Mitt Romney really doesn't want to answer questions on immigration. Last week, he gave an entire speech on the subject without explaining how he would deal with the DREAM Act-eligible unauthorized immigrants who would be spared deportation by a recently announced Obama administration policy. When most of Arizona's harsh anti-illegal immigration law was blocked by the Supreme Court on Monday, a Romney surrogate refused to say what Romney thought of the ruling. Later, Romney himself said he wished the Supreme Court had given "more latitude to the states," which is to say he offered a bland, conservative-sounding phrase that isn't anything resembling a direct answer.
Romney's evasiveness is getting absurd enough that the political press is moving from its practice of describing the GOP challenger as "cautious" to simply writing that he won't give a straight answer. Unfortunately, Romney seems to have hoodwinked some reporters into thinking he's been relatively consistent on the subject. Here's Dan Balz of the Washington Post:
Romney long has opposed a comprehensive immigration reform policy that would include a path to citizenship for the roughly 12 million undocumented immigrants living in the United States other than making them return to their native countries and get in line. During one debate, Romney famously described this policy as "self-deportation." He has been consistent on this through both of his campaigns for the White House.
That brings us to the past two weeks, when the former governor went fuzzy in public about immigration. It began when President Obama, in a move that was as political as it was substantive, issued an order that halted the deportation of illegal immigrants who came to this country as children if they met specific criteria.

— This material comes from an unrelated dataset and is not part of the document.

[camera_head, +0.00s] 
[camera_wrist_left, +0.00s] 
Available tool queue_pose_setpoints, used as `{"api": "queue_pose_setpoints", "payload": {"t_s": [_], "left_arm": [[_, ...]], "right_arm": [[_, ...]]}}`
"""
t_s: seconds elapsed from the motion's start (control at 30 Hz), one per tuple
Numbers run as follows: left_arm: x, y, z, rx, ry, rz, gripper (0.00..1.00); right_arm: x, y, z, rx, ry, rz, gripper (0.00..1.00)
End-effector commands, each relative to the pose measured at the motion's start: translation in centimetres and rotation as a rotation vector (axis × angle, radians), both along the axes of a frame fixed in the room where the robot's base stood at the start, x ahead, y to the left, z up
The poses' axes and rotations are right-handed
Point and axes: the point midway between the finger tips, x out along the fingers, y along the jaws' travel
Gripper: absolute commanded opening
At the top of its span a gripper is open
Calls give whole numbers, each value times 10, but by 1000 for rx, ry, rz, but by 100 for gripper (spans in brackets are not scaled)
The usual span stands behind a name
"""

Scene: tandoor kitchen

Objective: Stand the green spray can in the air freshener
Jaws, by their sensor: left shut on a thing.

Romney hasn't just been fuzzy for the past two weeks, nor has he been "consistent on this through both of his campaigns for the White House." While he was laying the groundwork for a presidential run in 2005, Romney critized Republicans for not supporting George W. Bush's immigration reform proposal, which would have included a path to citizenship. In February, the National Review highlighted this excerpt from an interview Romney did with the Boston Globe in 2005:
I think an amnesty program is what — which is all the illegal immigrants who are here are now citizens, and walk up and get your citizenship. What the president has proposed, and what Senator McCain and Cornyn have proposed, are quite different than that. They require people signing up for a, well, registering and receiving a registration number. Then working here for six years and paying taxes — not taking benefits. . . . And then at the end of that period, registering to become a citizen. . . . And I think that those are reasonable proposals.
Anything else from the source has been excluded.